This is a plan that could be passed in the House within a matter
of weeks or months before we leave this place at the end of this
session. It could be passed into legislation and individuals
could work on administering this program and making it work.
My colleague from the Liberal side mentioned that the current
witness protection program was put together to protect
individuals who provide information to the RCMP, and that this is
the wrong solution. I think he lacks foresight or creative
flexibility if he does not see that this is a program that could
be adapted to include individuals who are being abused. Who is
better to make this type of decision than the RCMP officers
themselves who are the ones who respond when there is domestic
violence. These situations are often very difficult for them to
deal with. Sometimes they are the first officers on the scene
after someone has been beaten to within an inch of his or her
life or even killed.
Who better to bring forward recommendations than the RCMP
officers who deal with these cases? They are in the inner
circle and on the front line of what is happening. Who better to
make some recommendations to the commissioner who would then
decide whether or not a person should enter this protection
program.
As legislators, this bill gives us a perfect opportunity to make
a change that will affect people's lives. It will also save
people's lives. We would be remiss if we let this opportunity
slip through our fingers simply because we trust the government
to meet with stakeholders, to wait and to develop some other kind
of program. It is not working now.
The new identities program moves in the right direction but it
does not address a bigger need and concern that this bill
specifically addresses.
I urge my Liberal colleague to discuss with his colleagues the
practicality of this bill and that it will work. I was
encouraged when colleagues from the Progressive Conservative
Party and the Bloc mentioned that they will support this bill.

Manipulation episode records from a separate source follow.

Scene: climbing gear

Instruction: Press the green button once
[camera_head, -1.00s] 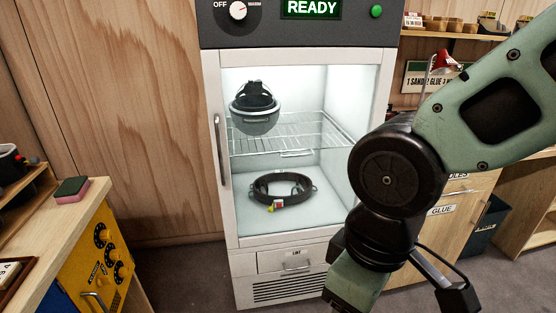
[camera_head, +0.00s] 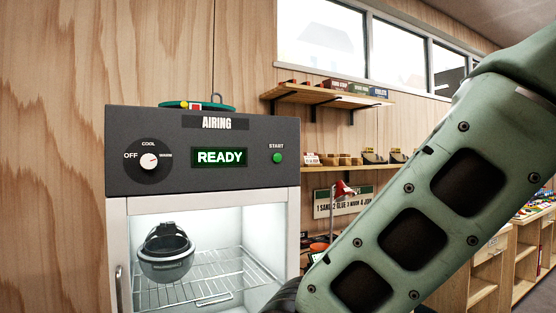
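The green button (camera_head: 277,157) sits at the right of the dark control panel (camera_head: 230,179) on top of the airing cabinet, under the word START. The display (camera_head: 220,157) left of it reads READY. A white dial (camera_head: 148,161) at the panel's left is marked OFF, COOL and a third word that looks like WARM; its pointer faces right. My green arm fills the right of the view, right of the cabinet. My gripper is out of the picture, so its state and its distance from the button do not show.
The cabinet's glass door (camera_head: 122,290) looks shut. Inside, a dark helmet-like item (camera_head: 166,254) rests on a wire shelf (camera_head: 225,280). A green ring-shaped item (camera_head: 190,106) lies on the cabinet's top. Wall shelves (camera_head: 330,96) with small goods are behind, to the right.

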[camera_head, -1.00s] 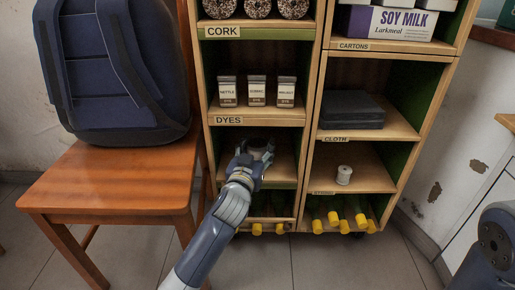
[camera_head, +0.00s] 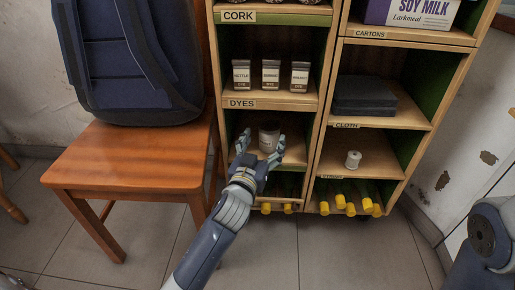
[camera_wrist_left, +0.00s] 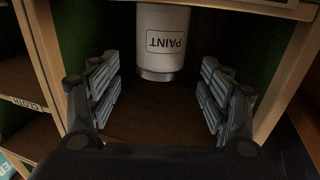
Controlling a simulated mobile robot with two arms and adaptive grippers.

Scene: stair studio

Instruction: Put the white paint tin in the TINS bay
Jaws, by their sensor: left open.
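The white paint tin (camera_head: 269,137) stands upright in the bay below the DYES shelf (camera_head: 268,104). In the left wrist view the tin (camera_wrist_left: 163,42) appears inverted, with its PAINT label facing me. My left gripper (camera_head: 261,153) is open in front of the tin. In the left wrist view its fingers (camera_wrist_left: 160,92) are spread wide, and the tin is beyond them, apparently untouched. My gripper and arm cover the bay's front edge, so I cannot read its label. My right gripper is out of view.
Yellow-capped bottles (camera_head: 351,208) poke out below. A wooden chair (camera_head: 130,160) with a blue backpack (camera_head: 130,60) stands at left. Bay walls flank my gripper; floor in front is open.

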That is positive. If we do not move ahead now on this issue we
will in many regards be held accountable for those individuals
whose lives will be lost this year.
We come to this Chamber day after day, talk about different
issues and policies and have votes. Sometimes there may even be
abstract notions.
People who are out in the general public have a hard time
identifying with some of the things we do here. This is a very
specific idea, a very specific answer to a very big problem. That
is why we need to understand as members of parliament who have
been sent here by our constituents that this is something we
could do. It would be a very simple thing to do. It would be a
shame if we let partisan direction from our party leadership or
from any other source influence our decision, or that we would
even have such a small vision that this is a particular program
that cannot be expanded to solve the problem, reject it out of
hand and not bring anything else forward.
1915
My Liberal colleague did not bring forward any constructive
alternatives, apart from saying that they are going to meet with
stakeholders and we should wait. Why in the world should we wait
when we have something here which would work, which could do the
job and save lives? Why in the world would we wait any longer?

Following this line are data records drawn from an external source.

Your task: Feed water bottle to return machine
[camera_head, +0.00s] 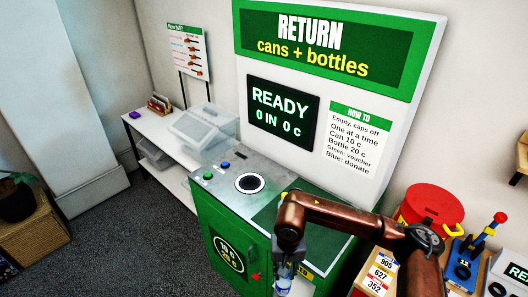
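The green return machine (232,240) stands in the middle, with a round dark intake hole (249,183) in its grey top. Its screen (283,112) reads READY, 0 IN, 0 c. My right arm reaches in from the lower right in front of the machine. My right gripper (287,272) points down at the bottom edge and appears shut on a pale blue, clear thing, apparently the water bottle (283,286). Most of the bottle is hidden or cut off by the picture's edge. My left gripper is not in view.
A green button (208,177) and a blue button (225,165) sit left of the hole. A white table (150,125) with a clear bin (202,125) stands at the left. A red round container (432,203) and number cards (380,274) are at the right.

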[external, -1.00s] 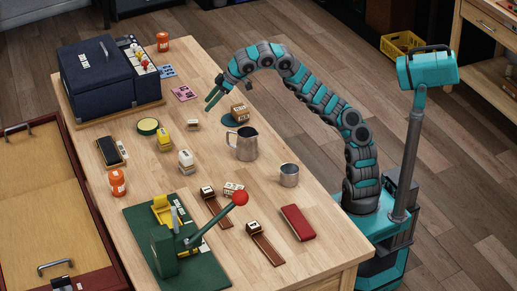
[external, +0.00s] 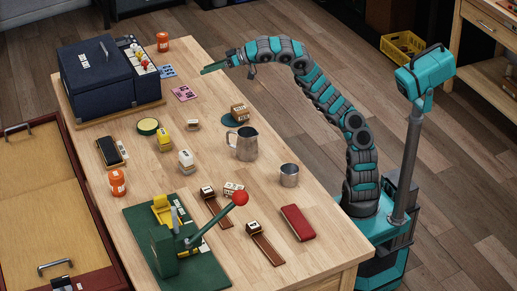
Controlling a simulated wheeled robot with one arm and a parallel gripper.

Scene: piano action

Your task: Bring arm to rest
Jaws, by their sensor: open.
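My arm (external: 335,105) is teal and dark grey and rises from my base at the table's right edge, arching up and to the left. My gripper (external: 208,68) is at the arm's far end, above the back right part of the wooden table. It points left, roughly level, and its teal fingers look empty. It is clear of the objects on the table. The gap between the fingers is hard to see from this side.
A dark blue case (external: 98,77) stands at the back left. A green press with a red-knobbed lever (external: 240,197) is in front.

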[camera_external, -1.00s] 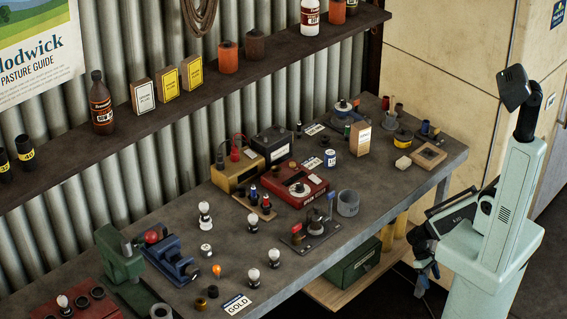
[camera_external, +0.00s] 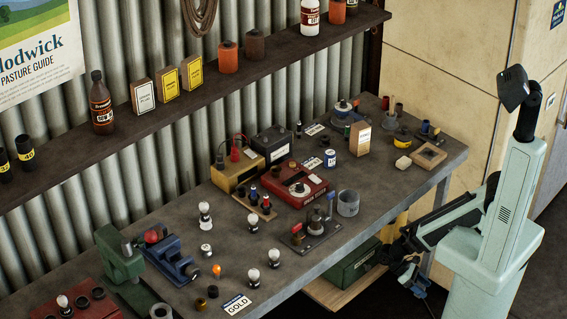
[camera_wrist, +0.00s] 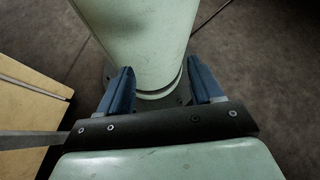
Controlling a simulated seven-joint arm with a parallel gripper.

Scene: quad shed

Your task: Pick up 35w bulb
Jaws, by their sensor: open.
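My gripper (camera_external: 415,280) hangs beside the bench's front edge, low and well right of the bulbs. In the wrist view my gripper (camera_wrist: 163,92) has its two blue fingers wide apart with nothing between them. No bulb shows there.
The bench (camera_external: 190,290) is crowded. A blue vise (camera_external: 170,260), a green machine (camera_external: 120,265), a GOLD card (camera_external: 236,304) and a switch stand (camera_external: 318,228) surround the bulbs. A lower shelf with a green box (camera_external: 352,265) lies near my gripper.

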For each year that goes by another 100 individuals will be
murdered. We would be remiss if we were implicated by our
inactivity.
That is why I strongly support the proposed legislation. I
congratulate my colleague from Prince George—Peace River for
bringing it forward. He has been sensitive to seeing a need and
to looking for a compassionate solution which would saves lives.
I encourage my colleagues from all parties to support this
legislation so that it could move forward and the program could
be developed, implemented and put in place. Let us do it. Let
us do it together. Let us make a positive solution to a very
serious problem.
Mr. Mike Scott (Skeena, Ref.): Mr. Speaker, I join with
my colleague from Dewdney—Alouette in congratulating my
colleague from Prince George—Peace River who introduced Bill
C-223 in the House of Commons for debate and for a vote. I am
very pleased to support the bill. I think it is not only
important, but imperative that we support the bill.

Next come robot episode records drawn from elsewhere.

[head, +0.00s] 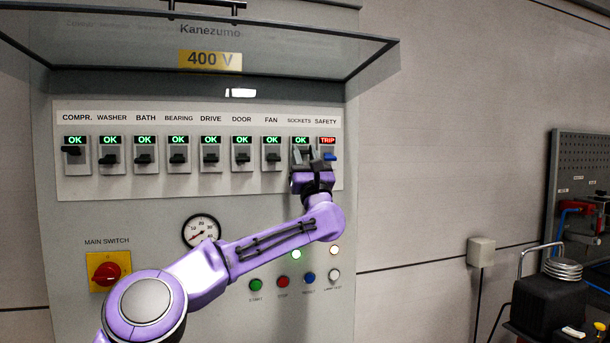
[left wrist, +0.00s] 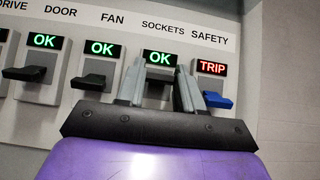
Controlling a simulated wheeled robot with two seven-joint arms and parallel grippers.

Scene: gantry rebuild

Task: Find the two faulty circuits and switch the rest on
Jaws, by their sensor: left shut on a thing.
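A row of breakers runs across the cabinet panel under labels from COMPR. to SAFETY. The compressor switch (head: 72,150) has a green OK display, and its black lever sits higher than the others. The washer (head: 109,159), bath (head: 145,158), bearing (head: 178,158), drive (head: 210,157), door (head: 242,157) and fan (head: 272,157) switches also read OK, levers lower. The safety switch (head: 330,157) has a blue lever and a red TRIP display. My left gripper (left wrist: 160,74) is at the sockets switch (left wrist: 155,90), shut on its black lever, which the fingers partly hide. The sockets display reads OK.
The raised clear cover (head: 200,50) juts out above the breakers. Below are a gauge (head: 201,230), a red main switch (head: 107,273) and push buttons (head: 283,281). A wall box (head: 481,251) and a bench with tools stand to the right.

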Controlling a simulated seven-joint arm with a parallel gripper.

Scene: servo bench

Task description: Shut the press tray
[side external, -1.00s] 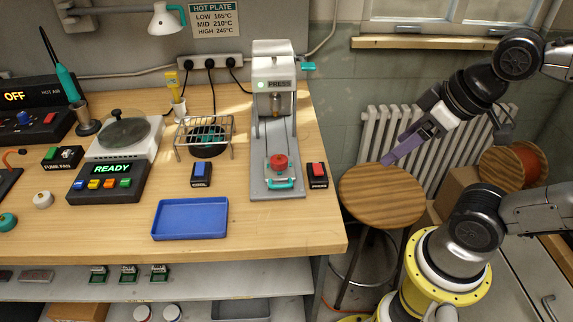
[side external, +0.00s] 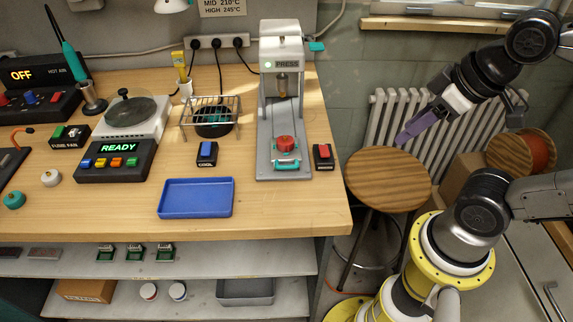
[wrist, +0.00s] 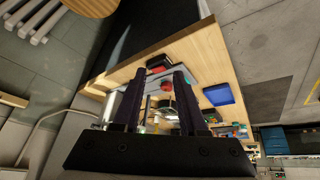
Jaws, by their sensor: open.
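The press (side external: 281,60) stands at the right end of the bench, a light grey frame with a green light. Its tray (side external: 286,165) is slid out toward the front edge on the grey base, with a teal handle at its front and a red round part (side external: 285,143) on it. My gripper (side external: 403,140) is to the right of the bench, above the stool, well apart from the tray. In the wrist view the two dark fingers (wrist: 158,95) are spread with nothing between them held, and the red part shows beyond them.
A red press button (side external: 323,153) sits right of the press base. A blue bin (side external: 195,198) and a blue cool button (side external: 207,152) lie to its left. A wooden stool (side external: 387,178) stands below my gripper. The air between gripper and press is clear.

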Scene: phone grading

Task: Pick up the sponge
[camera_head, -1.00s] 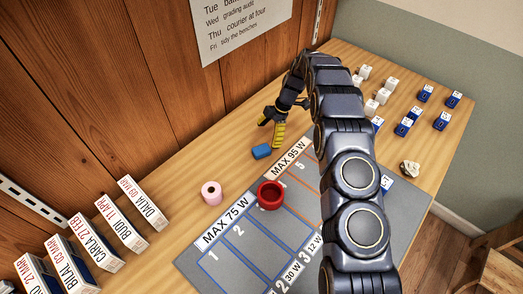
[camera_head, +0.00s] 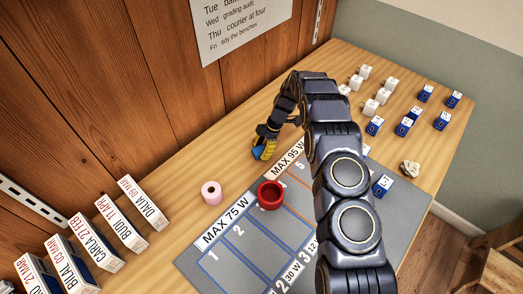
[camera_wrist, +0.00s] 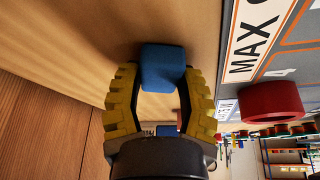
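The sponge is a small blue block (camera_wrist: 163,68) between the two yellow ridged fingers of my gripper (camera_wrist: 162,76) in the wrist view. One finger stands on each side of it, very near its sides. I cannot tell whether they touch or press it. In the head view my gripper (camera_head: 264,149) is down at the sponge's place on the wooden table, and its fingers cover most of the sponge (camera_head: 257,152). The sponge appears to rest on the table.
Labelled boxes (camera_head: 122,222) line the left. White and blue items (camera_head: 407,127) and a crumpled lump (camera_head: 410,168) are at the right. The wooden wall is close behind my gripper.

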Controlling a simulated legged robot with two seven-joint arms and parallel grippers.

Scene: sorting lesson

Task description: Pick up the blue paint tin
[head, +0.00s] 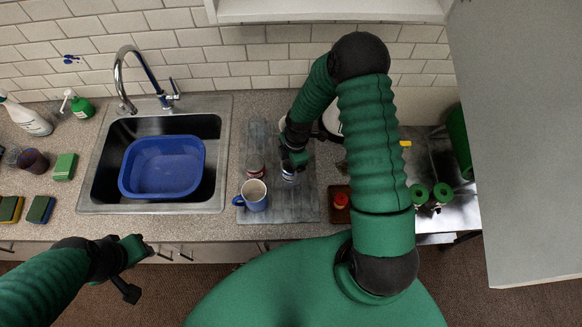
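A small tin with blue and white on its side (288,174) stands on the grey board (310,205) right of the sink; this looks like the blue paint tin. My right gripper (294,160) is right at its top, partly covering it. I cannot tell whether the fingers touch or grip it. A similar tin with red on it (256,171) stands just to the left. My left gripper (130,270) hangs low in front of the counter's edge, away from the tins, and seems to hold nothing; its opening is unclear.
A blue mug (254,196) stands on the board in front of the tins. A red-topped jar (341,200) sits on a brown tray to the right. The sink (215,185) with a blue basin (162,167) is left. A grey panel (530,150) blocks the far right.

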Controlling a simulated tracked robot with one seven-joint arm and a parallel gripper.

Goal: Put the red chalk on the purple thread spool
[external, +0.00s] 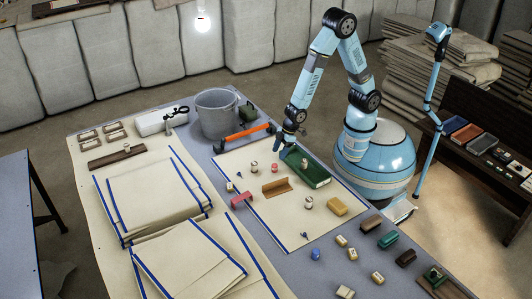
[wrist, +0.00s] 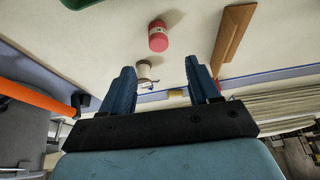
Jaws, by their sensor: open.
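My gripper (external: 287,145) hangs above the back part of the cream mat, beside the green box. In the wrist view its two blue fingers (wrist: 163,88) are apart with nothing held between them. A small red cylinder (wrist: 158,36) with a pale band stands ahead of the fingers; it appears as a reddish piece (external: 275,168) in the external view. A pale spool (wrist: 145,72) shows between the fingers, apart from the red cylinder. I cannot tell which piece is the red chalk. No purple thread is clearly visible on any spool.
A brown wooden angle piece (external: 276,187), a green box (external: 312,172), a pink-red block (external: 241,201) and another spool (external: 309,203) crowd the mat. Folded cloth (external: 150,200) lies left.

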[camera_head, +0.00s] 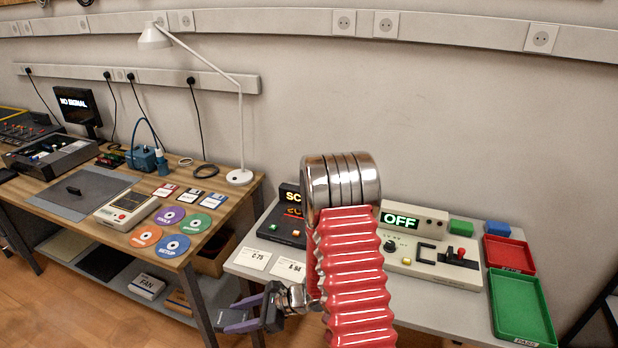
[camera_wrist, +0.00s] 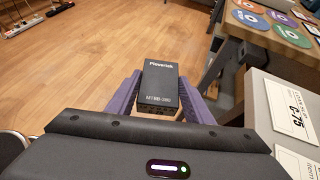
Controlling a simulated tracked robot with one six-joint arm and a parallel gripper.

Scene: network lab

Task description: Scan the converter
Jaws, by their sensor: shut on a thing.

Two Canadians, mostly women, every week lose their lives to
their spouses in domestic situations. I ask members of the House
and I ask people who are watching at home to remember the deep
sense of shock and outrage that we all felt across the country
when Marc Lépine went on his murderous rampage and took the lives
of 15 young women in Quebec some years ago. Imagine, Mr.
Speaker, two women every week in this country lose their lives to
spousal abuse. In the House of Commons we have just over 301
seats. It would mean that one-third of the seats in the House
would be vacant every year as a result of murder through spousal
abuse.
Where is the shock? Where is the outrage? Why is this not
something that we are being compelled to deal with? Why is it
that we feel this sense of shock and outrage over the Marc Lépine
incident but we are doing virtually nothing to address the issue?
I suggest the reason that this does not have the sense of
urgency that it deserves is because these spouses, mostly women,
are not dying en masse. It is difficult for the TV cameras and
people in the media to get their heads around it. It is
difficult for Canadians to understand the depth of the problem
because it is not immediate, it is spread out over time.
I suggest that it is just as important and as urgent, and we
should be as equally distressed and concerned about the lives of
these women as we were for those 15 young women who lost their
lives at the polytechnique some years ago. We should be taking
strong measures, within the ability of this place to take strong
measures, to protect these women. We should do everything within
reason to ensure that we protect the lives of Canadians where we
have the ability and the responsibility to do so.
I hear the Liberal member who spoke some time ago making
comments. He suggested that we are taking the wrong approach.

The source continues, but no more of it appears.